Imagine a puzzle game similar to Tetris with pieces rapidly falling onto a stack. Some fit perfectly. Others don’t. The goal is to pack the blocks as tightly and efficiently as possible. This game is a loose analogy to the challenge faced by cloud data centers several times every second as they try to allocate processing jobs (called virtual machines or VMs) as efficiently as possible. But in this case, the “pieces” (or VMs) appear and disappear, some with a lifespan of only minutes, and others, days. In spite of the initially unknown VM lifespans, we still want to fill as much of the physical servers as possible with these VMs for the sake of efficiency. If only we knew the approximate lifespan of a job, we could clearly allocate much better.
At the scale of large data centers, efficient resource use is especially critical for both economic and environmental reasons. Poor VM allocation can lead to “resource stranding”, where a server’s remaining resources are too small or unbalanced to host new VMs, effectively wasting capacity. Poor VM allocation also reduces the number of “empty hosts”, which are essential for tasks like system updates and provisioning large, resource-intensive VMs.
This classic bin packing problem is made more complex by this incomplete information about VM behavior. AI can help with this problem by using learned models to predict VM lifetimes. However, this often relies on a single prediction at the VM’s creation. The challenge with this approach is that a single misprediction can tie up an entire host for an extended period, degrading efficiency.

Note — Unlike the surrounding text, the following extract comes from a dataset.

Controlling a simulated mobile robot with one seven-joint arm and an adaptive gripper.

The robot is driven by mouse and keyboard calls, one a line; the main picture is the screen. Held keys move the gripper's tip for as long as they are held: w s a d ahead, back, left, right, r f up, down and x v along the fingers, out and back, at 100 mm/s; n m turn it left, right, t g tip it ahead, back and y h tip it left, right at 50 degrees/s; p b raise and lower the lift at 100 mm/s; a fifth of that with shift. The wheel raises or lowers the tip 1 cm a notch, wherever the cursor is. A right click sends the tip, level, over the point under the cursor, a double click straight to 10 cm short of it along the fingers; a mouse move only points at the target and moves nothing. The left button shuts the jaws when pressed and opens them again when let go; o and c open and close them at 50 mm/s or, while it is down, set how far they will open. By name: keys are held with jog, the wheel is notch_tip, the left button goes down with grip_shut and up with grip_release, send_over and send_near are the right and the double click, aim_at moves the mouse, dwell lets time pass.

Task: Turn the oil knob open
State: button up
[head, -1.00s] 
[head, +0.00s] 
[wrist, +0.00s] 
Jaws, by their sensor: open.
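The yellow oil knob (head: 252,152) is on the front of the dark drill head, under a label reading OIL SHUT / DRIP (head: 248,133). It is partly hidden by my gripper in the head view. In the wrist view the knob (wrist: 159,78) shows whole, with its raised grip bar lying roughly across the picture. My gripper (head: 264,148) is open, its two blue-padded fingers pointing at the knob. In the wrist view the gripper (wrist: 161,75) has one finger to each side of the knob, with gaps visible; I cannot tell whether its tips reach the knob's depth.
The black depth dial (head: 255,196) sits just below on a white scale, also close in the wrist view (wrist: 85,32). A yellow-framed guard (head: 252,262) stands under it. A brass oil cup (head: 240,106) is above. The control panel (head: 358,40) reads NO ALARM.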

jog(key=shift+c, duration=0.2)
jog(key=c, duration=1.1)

In “LAVA: Lifetime-Aware VM Allocation with Learned Distributions and Adaptation to Mispredictions”, we introduce a trio of algorithms — non-invasive lifetime aware scoring (NILAS), lifetime-aware VM allocation (LAVA), and lifetime-aware rescheduling (LARS) — which are designed to solve the bin packing problem of efficiently fitting VMs onto physical servers. This system uses a process we call “continuous reprediction”, which means it doesn’t rely on the initial, one-time guess of a VM’s lifespan made at its creation. Instead, the model constantly and automatically updates its prediction for a VM’s expected remaining lifetime as the VM continues to run.